Dataset records
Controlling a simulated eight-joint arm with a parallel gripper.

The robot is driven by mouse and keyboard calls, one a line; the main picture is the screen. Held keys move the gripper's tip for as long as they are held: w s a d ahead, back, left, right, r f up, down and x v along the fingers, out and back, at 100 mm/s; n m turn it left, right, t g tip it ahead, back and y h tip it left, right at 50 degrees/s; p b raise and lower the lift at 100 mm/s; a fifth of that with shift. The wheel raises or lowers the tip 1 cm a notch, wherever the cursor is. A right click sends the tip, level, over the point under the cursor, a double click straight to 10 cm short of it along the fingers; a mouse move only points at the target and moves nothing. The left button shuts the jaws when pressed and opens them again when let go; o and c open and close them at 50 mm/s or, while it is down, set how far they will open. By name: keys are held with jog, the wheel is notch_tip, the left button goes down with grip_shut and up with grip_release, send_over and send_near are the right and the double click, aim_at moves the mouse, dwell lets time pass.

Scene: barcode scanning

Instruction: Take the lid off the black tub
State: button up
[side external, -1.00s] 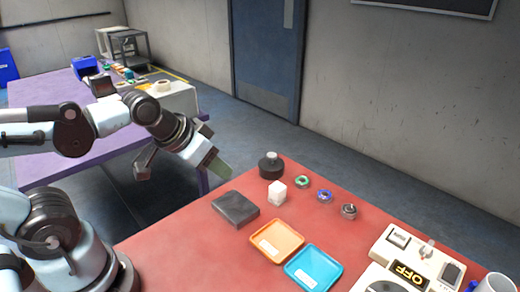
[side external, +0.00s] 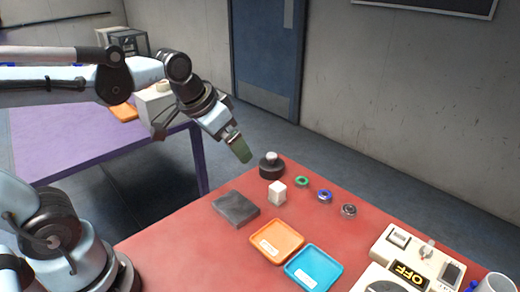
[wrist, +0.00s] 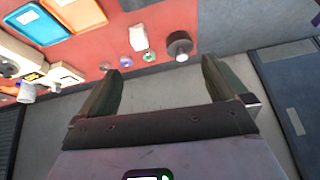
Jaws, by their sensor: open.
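The black tub (side external: 272,170) is round, with a light knob on top. It stands upright at the far left corner area of the red table, and its lid appears to be on it. It also shows in the wrist view (wrist: 179,43), beyond the fingertips. My gripper (side external: 240,150) is in the air above and left of the tub, apart from it. In the wrist view, my gripper's two greenish fingers (wrist: 163,70) are spread wide with nothing between them.
A white block (side external: 277,194) stands close in front of the tub, with a dark slab (side external: 236,209) to its left. Several small rings, such as a green one (side external: 302,182), lie to the right. Orange (side external: 277,241) and blue (side external: 313,268) trays and a scale (side external: 412,262) are nearer.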

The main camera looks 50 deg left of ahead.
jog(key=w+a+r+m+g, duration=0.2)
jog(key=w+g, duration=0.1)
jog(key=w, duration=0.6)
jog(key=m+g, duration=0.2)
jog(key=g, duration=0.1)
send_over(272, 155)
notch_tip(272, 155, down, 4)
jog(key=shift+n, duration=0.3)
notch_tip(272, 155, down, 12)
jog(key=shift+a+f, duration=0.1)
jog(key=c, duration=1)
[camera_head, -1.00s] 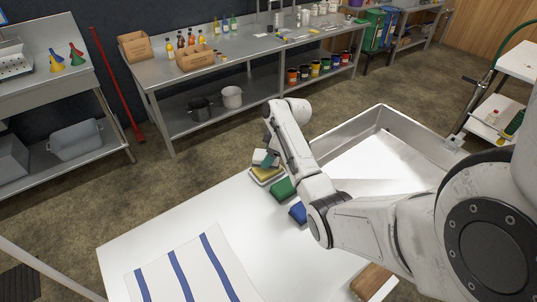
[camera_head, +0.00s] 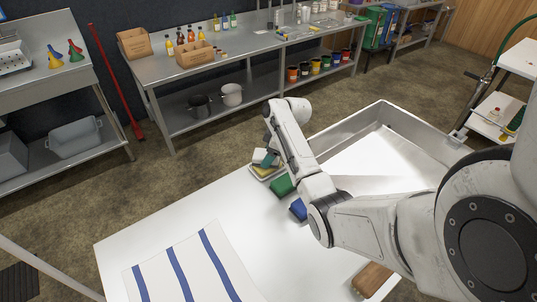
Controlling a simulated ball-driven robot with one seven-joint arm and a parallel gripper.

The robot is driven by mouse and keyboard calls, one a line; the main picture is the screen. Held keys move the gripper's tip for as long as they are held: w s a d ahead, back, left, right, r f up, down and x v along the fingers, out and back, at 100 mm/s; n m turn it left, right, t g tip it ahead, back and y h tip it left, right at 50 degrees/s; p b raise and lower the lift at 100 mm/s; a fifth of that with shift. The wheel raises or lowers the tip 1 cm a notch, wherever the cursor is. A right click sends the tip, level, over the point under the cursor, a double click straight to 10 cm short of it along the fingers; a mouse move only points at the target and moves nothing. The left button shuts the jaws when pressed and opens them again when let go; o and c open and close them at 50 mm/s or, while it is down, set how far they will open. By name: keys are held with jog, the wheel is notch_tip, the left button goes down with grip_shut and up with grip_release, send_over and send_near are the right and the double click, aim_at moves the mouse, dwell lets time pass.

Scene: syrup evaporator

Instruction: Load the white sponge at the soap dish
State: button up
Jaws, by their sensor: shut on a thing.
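The white sponge (camera_head: 259,155) shows at the tip of my arm, near the far edge of the white counter. My gripper (camera_head: 268,158) is shut on it, though the arm partly hides the grip. Just below is the soap dish (camera_head: 264,177), a pale shallow dish at the counter edge. A yellow sponge (camera_head: 262,169) shows in the dish under the white one. Whether the white sponge touches the yellow one cannot be told.
A green sponge (camera_head: 282,186) and a blue sponge (camera_head: 299,209) lie right beside the dish, close to my arm. A metal evaporator pan (camera_head: 411,123) stands to the right. A striped towel (camera_head: 190,265) and wooden block (camera_head: 372,279) lie nearer. The counter's left middle is clear.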

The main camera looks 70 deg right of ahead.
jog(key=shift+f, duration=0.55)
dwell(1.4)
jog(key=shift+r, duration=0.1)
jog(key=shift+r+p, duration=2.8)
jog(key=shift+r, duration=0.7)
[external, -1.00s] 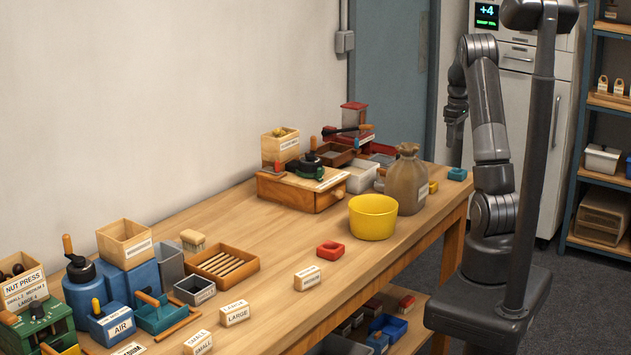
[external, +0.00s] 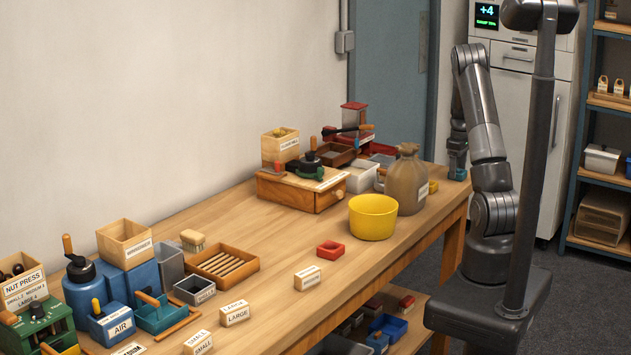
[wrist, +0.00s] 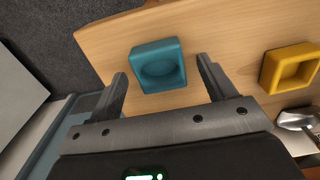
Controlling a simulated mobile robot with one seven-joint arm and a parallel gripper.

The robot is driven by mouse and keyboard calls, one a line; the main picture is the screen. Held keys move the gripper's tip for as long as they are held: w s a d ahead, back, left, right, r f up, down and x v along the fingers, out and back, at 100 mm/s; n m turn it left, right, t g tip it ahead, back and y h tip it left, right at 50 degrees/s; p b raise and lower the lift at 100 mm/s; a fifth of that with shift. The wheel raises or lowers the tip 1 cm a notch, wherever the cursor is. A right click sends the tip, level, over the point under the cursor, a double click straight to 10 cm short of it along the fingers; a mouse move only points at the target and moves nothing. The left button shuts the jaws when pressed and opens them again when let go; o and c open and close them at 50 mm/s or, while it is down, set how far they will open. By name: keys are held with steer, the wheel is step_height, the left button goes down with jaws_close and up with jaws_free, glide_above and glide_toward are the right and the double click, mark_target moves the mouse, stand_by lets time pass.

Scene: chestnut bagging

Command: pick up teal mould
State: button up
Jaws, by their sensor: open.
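The teal mould (wrist: 158,66) is a small square block with a round hollow. In the wrist view it lies on the wooden table near the table's end, between the two fingers of my gripper (wrist: 166,82). The fingers are apart and nothing is held. In the external view my gripper (external: 457,172) is low over the far right corner of the table, and the teal mould (external: 457,175) is mostly hidden by it. I cannot tell whether the fingers touch the mould.
A yellow mould (wrist: 290,68) lies to the right in the wrist view, with a metal scoop (wrist: 298,118) beside it. In the external view a brown sack (external: 407,182) and a yellow bowl (external: 372,217) stand nearby. The table edge is close to the teal mould.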

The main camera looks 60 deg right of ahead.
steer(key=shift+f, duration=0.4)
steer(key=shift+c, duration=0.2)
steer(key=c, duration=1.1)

__What you will do__:
Transcribe exactly the lines between the one containing "[camera_head, +0.00s]" and the one containing "[external, +0.00s]", counting both ends. Pictures are not copied.

__Answer to the exercise__:
[camera_head, +0.00s] 
Controlling a simulated ball-driven robot with one seven-joint arm and a parallel gripper.

The robot is driven by mouse and keyboard calls, one a line; the main picture is the screen. Held keys move the gripper's tip for as long as they are held: w s a d ahead, back, left, right, r f up, down and x v along the fingers, out and back, at 100 mm/s; n m turn it left, right, t g tip it ahead, back and y h tip it left, right at 50 degrees/s; p b raise and lower the lift at 100 mm/s; a fifth of that with shift. The wheel raises or lowers the tip 1 cm a notch, wherever the cursor is. A right click sends the tip, level, over the point under the cursor, a double click straight to 10 cm short of it along the fingers; a mouse move only points at the target and moves nothing. The left button shuts the jaws when pressed and opens them again when let go; o and c open and close them at 50 mm/s or, while it is down, set how far they will open. By name: keys are held with jog, the wheel is notch_tip, the left button goes down with grip_shut and up with grip_release, send_over and send_near are the right and the double click, aim_at moves the mouse, dwell lets time pass.

Scene: syrup evaporator

Instruction: Load the white sponge at the soap dish
State: button up
Jaws, by their sensor: shut on a thing.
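The white sponge (camera_head: 259,155) shows at the tip of my arm, near the far edge of the white counter. My gripper (camera_head: 268,158) is shut on it, though the arm partly hides the grip. Just below is the soap dish (camera_head: 264,177), a pale shallow dish at the counter edge. A yellow sponge (camera_head: 262,169) shows in the dish under the white one. Whether the white sponge touches the yellow one cannot be told.
A green sponge (camera_head: 282,186) and a blue sponge (camera_head: 299,209) lie right beside the dish, close to my arm. A metal evaporator pan (camera_head: 411,123) stands to the right. A striped towel (camera_head: 190,265) and wooden block (camera_head: 372,279) lie nearer. The counter's left middle is clear.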

The main camera looks 70 deg right of ahead.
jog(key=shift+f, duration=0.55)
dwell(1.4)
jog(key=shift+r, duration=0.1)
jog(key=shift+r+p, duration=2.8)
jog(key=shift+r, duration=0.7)
[external, -1.00s] 
[external, +0.00s] 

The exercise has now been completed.